Finalmente, uma ala importante dos negacionistas e dos deixapralaístas começa a reconhecer que o clima está mudando por ações humanas praticadas no âmbito de uma economia de mercado hoje global. Mas não basta o reconhecimento. É preciso mais ação. Entramos em guerra contra a natureza, que agora ganhou força e está nos bombardeando com chuvas descomunais, secas intensas, ondas de calor e de frio, tempestades de neve e incêndios. A região norte/noroeste fluminense sofre esse bombardeio, mas também atuou na guerra contra o clima. Como?
Florestas. A partir de Guarus e subindo a serra pela margem esquerda do rio Paraíba do Sul, todo o território era coberto por densas florestas. Na margem direita do rio, essas florestas se estendiam de Quissamã à Serra do Mar (Imbé). Um processo secular de destruição acabou com elas.
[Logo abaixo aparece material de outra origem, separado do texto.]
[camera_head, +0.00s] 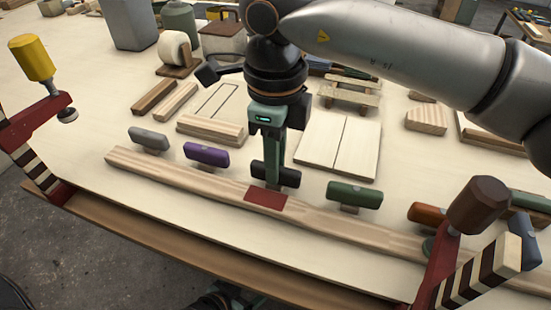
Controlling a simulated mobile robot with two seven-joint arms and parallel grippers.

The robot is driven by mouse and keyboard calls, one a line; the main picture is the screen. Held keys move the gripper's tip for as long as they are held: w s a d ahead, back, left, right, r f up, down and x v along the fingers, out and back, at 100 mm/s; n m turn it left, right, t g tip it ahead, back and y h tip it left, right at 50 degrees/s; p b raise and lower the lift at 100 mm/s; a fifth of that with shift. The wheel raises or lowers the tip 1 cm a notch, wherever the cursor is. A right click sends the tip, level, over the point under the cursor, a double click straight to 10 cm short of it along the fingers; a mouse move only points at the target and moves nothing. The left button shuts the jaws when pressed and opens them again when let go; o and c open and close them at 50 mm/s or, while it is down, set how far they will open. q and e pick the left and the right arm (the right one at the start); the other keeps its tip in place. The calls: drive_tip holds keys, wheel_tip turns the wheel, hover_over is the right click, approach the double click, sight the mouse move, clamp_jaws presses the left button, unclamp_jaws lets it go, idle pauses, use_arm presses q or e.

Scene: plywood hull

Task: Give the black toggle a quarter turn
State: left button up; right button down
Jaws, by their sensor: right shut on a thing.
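My right gripper (272,176) points down from above and is shut on the black toggle. A dark red patch (266,199) lies on the rail just in front of the toggle.
Red clamps with a yellow handle (33,58) and a brown handle (479,205) stand at the ends. Wooden boards (337,146) lie behind.

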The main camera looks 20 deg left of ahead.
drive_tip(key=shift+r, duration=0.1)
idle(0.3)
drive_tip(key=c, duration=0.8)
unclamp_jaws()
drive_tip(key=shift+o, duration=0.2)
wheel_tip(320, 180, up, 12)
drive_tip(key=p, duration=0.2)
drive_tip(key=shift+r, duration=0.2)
Restaram manchas na margem esquerda e uma área maior na margem direita teoricamente protegida pelo Parque Estadual do Desengano. As vastas florestas foram derrubadas em nome do progresso para dar lugar a lavouras e pastos, para alimentar os fornos das usinas e locomotivas, para a construção de cidades. A região deu a sua contribuição para as mudanças climáticas lançando gases na atmosfera.
Rios e lagoas. Sem florestas, o solo ficou exposto. As chuvas continuaram caindo e os ventos continuaram soprando. A erosão aumentou. Solos foram varridos para os leitos dos rios, que correm em terreno mais baixo que as margens, e provocaram turbidez da água, assoreamento dos leitos, bloqueio dos raios solares e danos à flora e à fauna aquáticas. Nem mesmo as matas em pontos críticos, como topos de morros, nascentes e margens de rios foram poupados. Quanto às lagoas das planícies, em grande parte, elas sofreram drenagem para ampliar os terrenos disponíveis para a cana e o gado. Também a conversão de áreas úmidas em áreas secas liberou gases para a atmosfera.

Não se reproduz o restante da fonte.